Daripada membeli marquee player dengan harga selangit, lebih baik klub menginvestasikan uang yang banyak itu untuk membangun akademi muda dengan kurikulum “Indonesian Way” dengan fasilitas latihan yang mumpuni.
Dengan dorongan PSSI dan pemerintah dalam mendukung terpilihnya negara ini menjadi tuan rumah Piala Dunia 2034, pembinaan pemain dan fasilitas pendukung harus dilakukan jika ingin berprestasi lebih di tingkat internasional. Dengan terpilihnya Indonesia sebagai tuan rumah setidaknya penampilan Timnas Garuda tidak terlalu mengecewakan.
Modernisasi dan perbaikan stadion adalah kebutuhan mutlak dan tidak bisa ditawar-tawar lagi. Dulu, yang menjadi hambatan ketika Indonesia mencalonkan diri sebagai tuan rumah di Piala Dunia 2022 adalah ketiadaan stadion berstandar internasional. Pelatih PSM Makassar asal Belanda, Robert Rene Albert pernah melontarkan kritik keras kepada PSSI dan klub yang tidak punya pemikiran dan keinginan memperbaiki stadion dan fasilitas pendukungnya.
Gelora Bung Karno sedang berbenah untuk menjadi tuan rumah Asian Games 2018. Perbaikan GBK ditargetkan akan memenuhi stadion berstandar internasional mulai dari seat penonton sampai rumput berkualitas nomor satu.
Hal itu tentu membantu dalam usaha menjadi tuan rumah Piala Dunia 2034, namun perbaikan stadion juga harus diikuti oleh stadion sepakbola di daerah lainya.
Kalau dilihat, jumlah stadion berstandar internasional di tanah air jumlahnya hanya satu yaitu hanya Gelora Bung Karno, Jakarta. Sisanya hanya meraih grade B dan C. Bahkan tidak layak ketika AFC melakukan inspeksi tahun 2011 lalu.

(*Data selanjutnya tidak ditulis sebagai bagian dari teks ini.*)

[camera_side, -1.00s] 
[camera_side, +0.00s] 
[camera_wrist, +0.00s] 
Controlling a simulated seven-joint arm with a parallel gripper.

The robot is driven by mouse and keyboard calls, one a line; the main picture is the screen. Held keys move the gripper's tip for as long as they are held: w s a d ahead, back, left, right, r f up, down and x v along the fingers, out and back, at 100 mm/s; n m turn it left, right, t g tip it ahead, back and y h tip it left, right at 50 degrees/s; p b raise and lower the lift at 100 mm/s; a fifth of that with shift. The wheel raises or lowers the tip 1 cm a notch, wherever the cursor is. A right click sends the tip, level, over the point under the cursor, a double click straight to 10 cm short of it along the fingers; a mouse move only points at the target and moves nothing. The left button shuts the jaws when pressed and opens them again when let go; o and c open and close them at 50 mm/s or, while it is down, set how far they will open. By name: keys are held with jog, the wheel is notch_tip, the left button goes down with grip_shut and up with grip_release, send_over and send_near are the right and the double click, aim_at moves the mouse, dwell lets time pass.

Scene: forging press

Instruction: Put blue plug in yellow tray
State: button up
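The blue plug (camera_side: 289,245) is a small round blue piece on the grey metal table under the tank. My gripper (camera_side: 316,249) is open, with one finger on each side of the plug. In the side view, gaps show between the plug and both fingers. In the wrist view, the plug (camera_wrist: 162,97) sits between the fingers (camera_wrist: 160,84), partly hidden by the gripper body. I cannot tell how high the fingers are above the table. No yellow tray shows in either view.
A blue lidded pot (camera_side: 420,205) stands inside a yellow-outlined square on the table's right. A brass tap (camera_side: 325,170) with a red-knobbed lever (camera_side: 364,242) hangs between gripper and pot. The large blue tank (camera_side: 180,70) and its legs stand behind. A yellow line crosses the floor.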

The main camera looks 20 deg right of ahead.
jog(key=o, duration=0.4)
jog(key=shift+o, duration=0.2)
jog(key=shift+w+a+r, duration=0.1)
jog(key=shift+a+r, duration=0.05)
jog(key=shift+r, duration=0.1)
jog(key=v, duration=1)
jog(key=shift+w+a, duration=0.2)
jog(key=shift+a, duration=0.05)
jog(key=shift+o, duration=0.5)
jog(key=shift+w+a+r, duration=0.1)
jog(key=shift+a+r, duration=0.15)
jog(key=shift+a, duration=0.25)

Sebenarnya kita mempunyai stadion di daerah yang layak jadi venue bertanding berstandar internasional seperti Gelora Bung Tomo (Surabaya), GBLA (Bandung), Patriot dan Wibawa Mukti (Bekasi), PON Riau (Riau), Jakabaring (Palembang), PON Kaltim (Samarinda), namun karena pemeliharaan fisik stadion yang buruk maka hal itu menurunkan tingkat kelayakan dalam penilaian yang masuk kategori stadion standar internasional.